## START

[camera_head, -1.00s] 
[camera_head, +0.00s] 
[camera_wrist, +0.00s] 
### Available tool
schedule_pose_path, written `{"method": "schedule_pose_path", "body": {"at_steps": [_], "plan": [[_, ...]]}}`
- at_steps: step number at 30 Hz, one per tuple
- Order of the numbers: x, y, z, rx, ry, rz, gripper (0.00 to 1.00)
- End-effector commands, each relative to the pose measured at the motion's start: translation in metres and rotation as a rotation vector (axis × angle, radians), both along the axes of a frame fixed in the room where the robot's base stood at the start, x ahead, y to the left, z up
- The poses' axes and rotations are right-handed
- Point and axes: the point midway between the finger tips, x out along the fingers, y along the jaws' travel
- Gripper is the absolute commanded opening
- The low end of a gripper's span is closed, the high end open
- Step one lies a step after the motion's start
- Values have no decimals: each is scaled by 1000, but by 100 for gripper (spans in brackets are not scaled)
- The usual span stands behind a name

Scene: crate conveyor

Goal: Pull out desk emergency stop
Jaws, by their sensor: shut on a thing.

## END

Task brief
Output exactly the lines between the one containing "- Point and" and the final line above, both inclusive.

The answer
- Point and axes: the point midway between the finger tips, x out along the fingers, y along the jaws' travel
- Gripper is the absolute commanded opening
- The low end of a gripper's span is closed, the high end open
- Step one lies a step after the motion's start
- Values have no decimals: each is scaled by 1000, but by 100 for gripper (spans in brackets are not scaled)
- The usual span stands behind a name

Scene: crate conveyor

Goal: Pull out desk emergency stop
Jaws, by their sensor: shut on a thing.

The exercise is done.